## [Dataset content]
####
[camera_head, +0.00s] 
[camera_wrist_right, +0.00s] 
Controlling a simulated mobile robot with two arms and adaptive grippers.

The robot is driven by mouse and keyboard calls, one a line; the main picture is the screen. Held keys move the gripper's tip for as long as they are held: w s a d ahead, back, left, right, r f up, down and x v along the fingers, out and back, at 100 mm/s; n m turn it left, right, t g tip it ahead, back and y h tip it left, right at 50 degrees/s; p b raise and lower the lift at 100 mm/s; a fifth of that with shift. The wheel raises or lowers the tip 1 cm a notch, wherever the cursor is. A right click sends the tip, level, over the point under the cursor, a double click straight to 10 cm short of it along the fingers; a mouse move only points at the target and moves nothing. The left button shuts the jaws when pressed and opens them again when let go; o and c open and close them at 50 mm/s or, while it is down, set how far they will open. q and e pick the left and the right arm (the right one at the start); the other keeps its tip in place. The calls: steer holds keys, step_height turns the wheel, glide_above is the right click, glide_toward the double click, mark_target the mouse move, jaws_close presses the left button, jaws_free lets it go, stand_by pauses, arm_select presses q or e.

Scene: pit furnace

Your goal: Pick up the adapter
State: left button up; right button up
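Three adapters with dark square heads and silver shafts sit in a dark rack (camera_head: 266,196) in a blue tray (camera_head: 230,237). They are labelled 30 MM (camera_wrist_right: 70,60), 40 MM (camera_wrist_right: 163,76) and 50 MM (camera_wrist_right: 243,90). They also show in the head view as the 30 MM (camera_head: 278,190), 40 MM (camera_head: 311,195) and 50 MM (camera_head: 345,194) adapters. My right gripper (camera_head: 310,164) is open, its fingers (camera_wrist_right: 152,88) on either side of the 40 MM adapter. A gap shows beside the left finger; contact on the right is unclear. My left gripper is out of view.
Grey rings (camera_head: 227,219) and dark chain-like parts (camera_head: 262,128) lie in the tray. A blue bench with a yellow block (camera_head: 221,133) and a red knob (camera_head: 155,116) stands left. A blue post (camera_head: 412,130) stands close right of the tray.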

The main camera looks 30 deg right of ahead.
####
## [Job]
Output the whole listing above again, word for word.

## [Answer to this problem]
[camera_head, +0.00s] 
[camera_wrist_right, +0.00s] 
Controlling a simulated mobile robot with two arms and adaptive grippers.

The robot is driven by mouse and keyboard calls, one a line; the main picture is the screen. Held keys move the gripper's tip for as long as they are held: w s a d ahead, back, left, right, r f up, down and x v along the fingers, out and back, at 100 mm/s; n m turn it left, right, t g tip it ahead, back and y h tip it left, right at 50 degrees/s; p b raise and lower the lift at 100 mm/s; a fifth of that with shift. The wheel raises or lowers the tip 1 cm a notch, wherever the cursor is. A right click sends the tip, level, over the point under the cursor, a double click straight to 10 cm short of it along the fingers; a mouse move only points at the target and moves nothing. The left button shuts the jaws when pressed and opens them again when let go; o and c open and close them at 50 mm/s or, while it is down, set how far they will open. q and e pick the left and the right arm (the right one at the start); the other keeps its tip in place. The calls: steer holds keys, step_height turns the wheel, glide_above is the right click, glide_toward the double click, mark_target the mouse move, jaws_close presses the left button, jaws_free lets it go, stand_by pauses, arm_select presses q or e.

Scene: pit furnace

Your goal: Pick up the adapter
State: left button up; right button up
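Three adapters with dark square heads and silver shafts sit in a dark rack (camera_head: 266,196) in a blue tray (camera_head: 230,237). They are labelled 30 MM (camera_wrist_right: 70,60), 40 MM (camera_wrist_right: 163,76) and 50 MM (camera_wrist_right: 243,90). They also show in the head view as the 30 MM (camera_head: 278,190), 40 MM (camera_head: 311,195) and 50 MM (camera_head: 345,194) adapters. My right gripper (camera_head: 310,164) is open, its fingers (camera_wrist_right: 152,88) on either side of the 40 MM adapter. A gap shows beside the left finger; contact on the right is unclear. My left gripper is out of view.
Grey rings (camera_head: 227,219) and dark chain-like parts (camera_head: 262,128) lie in the tray. A blue bench with a yellow block (camera_head: 221,133) and a red knob (camera_head: 155,116) stands left. A blue post (camera_head: 412,130) stands close right of the tray.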

The main camera looks 30 deg right of ahead.

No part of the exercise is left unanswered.